La fede, ricordandoci la vittoria di Cristo, ci comunica
la certezza che il sepolcro non è il traguardo ultimo dell'esistenza.
Dio ci chiama alla risurrezione ed alla vita immortale.
7. La Sindone è immagine del silenzio. C'è un silenzio
tragico dell'incomunicabilità, che ha nella morte la sua massima
espressione, e c'è il silenzio della fecondità, che è proprio di chi
rinuncia a farsi sentire all'esterno per raggiungere nel profondo le
radici della verità e della vita. La Sindone esprime non solo il
silenzio della morte, ma anche il silenzio coraggioso e fecondo del
superamento dell'effimero, grazie all'immersione totale nell'eterno
presente di Dio. Essa offre così la commovente conferma del fatto che
l'onnipotenza misericordiosa del nostro Dio non è arrestata da nessuna
forza del male, ma sa anzi far concorrere al bene la stessa forza del
male. Il nostro tempo ha bisogno di riscoprire la fecondità del
silenzio, per superare la dissipazione dei suoni, delle immagini, delle
chiacchiere che troppo spesso impediscono di sentire la voce di Dio.
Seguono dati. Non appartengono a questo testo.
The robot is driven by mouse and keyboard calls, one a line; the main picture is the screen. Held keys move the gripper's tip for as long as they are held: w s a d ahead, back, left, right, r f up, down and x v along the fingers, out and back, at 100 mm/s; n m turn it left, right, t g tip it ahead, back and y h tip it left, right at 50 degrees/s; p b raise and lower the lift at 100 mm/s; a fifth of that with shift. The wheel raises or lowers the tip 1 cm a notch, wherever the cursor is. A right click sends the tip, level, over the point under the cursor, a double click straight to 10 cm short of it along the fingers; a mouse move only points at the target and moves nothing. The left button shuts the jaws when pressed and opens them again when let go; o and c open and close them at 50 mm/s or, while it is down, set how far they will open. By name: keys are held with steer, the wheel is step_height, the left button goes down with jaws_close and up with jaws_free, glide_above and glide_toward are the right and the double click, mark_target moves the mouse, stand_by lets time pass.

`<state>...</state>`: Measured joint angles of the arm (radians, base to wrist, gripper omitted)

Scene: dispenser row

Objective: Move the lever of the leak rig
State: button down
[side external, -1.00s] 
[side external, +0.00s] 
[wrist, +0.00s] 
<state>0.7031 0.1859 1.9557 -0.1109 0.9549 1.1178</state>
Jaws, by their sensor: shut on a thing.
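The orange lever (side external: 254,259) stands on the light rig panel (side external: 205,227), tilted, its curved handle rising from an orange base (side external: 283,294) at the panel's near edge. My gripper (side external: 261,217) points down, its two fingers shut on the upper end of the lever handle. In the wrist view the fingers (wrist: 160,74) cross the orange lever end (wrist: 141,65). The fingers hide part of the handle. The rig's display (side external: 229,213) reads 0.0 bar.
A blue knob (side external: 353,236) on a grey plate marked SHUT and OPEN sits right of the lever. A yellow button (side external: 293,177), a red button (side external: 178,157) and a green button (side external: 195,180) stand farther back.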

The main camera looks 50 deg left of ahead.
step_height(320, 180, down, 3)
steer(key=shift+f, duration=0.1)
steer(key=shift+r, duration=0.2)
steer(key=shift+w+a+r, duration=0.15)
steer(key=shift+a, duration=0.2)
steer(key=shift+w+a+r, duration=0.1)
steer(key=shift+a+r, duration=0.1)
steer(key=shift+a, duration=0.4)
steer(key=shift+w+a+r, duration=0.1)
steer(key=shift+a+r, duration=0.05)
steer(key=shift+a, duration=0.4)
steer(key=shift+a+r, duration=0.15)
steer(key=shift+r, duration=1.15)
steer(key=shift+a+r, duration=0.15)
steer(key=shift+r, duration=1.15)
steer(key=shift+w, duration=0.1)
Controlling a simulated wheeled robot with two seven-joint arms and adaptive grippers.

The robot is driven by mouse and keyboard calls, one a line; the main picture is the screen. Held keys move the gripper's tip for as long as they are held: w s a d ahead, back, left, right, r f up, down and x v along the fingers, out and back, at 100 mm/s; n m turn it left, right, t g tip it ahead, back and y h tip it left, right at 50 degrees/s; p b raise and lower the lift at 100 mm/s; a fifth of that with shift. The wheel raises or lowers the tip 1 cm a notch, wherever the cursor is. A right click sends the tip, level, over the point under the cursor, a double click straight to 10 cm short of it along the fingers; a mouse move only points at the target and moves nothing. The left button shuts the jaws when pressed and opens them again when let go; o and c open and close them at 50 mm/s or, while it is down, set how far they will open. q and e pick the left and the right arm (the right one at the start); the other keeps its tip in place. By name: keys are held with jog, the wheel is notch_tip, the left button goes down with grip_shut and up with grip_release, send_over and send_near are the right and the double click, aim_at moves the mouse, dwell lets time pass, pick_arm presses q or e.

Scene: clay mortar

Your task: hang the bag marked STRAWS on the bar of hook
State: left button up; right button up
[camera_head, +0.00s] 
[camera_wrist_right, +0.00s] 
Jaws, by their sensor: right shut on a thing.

8. Carissimi Fratelli e Sorelle! Il vostro Arcivescovo,
il caro Cardinale Giovanni Saldarini, Custode Pontificio della Santa
Sindone, ha proposto come motto di questa Ostensione solenne le parole: "Tutti gli uomini vedranno la tua salvezza".
Sì, il pellegrinaggio che folle numerose vanno compiendo verso questa
Città è proprio un "venire a vedere" questo segno tragico ed illuminante
della Passione, che annuncia l'amore del Redentore. Questa icona del
Cristo abbandonato nella condizione drammatica e solenne della morte,
che da secoli è oggetto di significative raffigurazioni e che da cento
anni, grazie alla fotografia, è diffusa in moltissime riproduzioni,
esorta ad andare al cuore del mistero della vita e della morte per
scoprire il messaggio grande e consolante che ci è in essa consegnato.
La Sindone ci presenta Gesù al momento della sua massima impotenza, e ci
ricorda che nell'annullamento di quella morte sta la salvezza del mondo
intero. La Sindone diventa così un invito a vivere ogni esperienza,
compresa quella della sofferenza e della suprema impotenza,
nell'atteggiamento di chi crede che l'amore misericordioso di Dio vince
ogni povertà, ogni condizionamento, ogni tentazione di disperazione.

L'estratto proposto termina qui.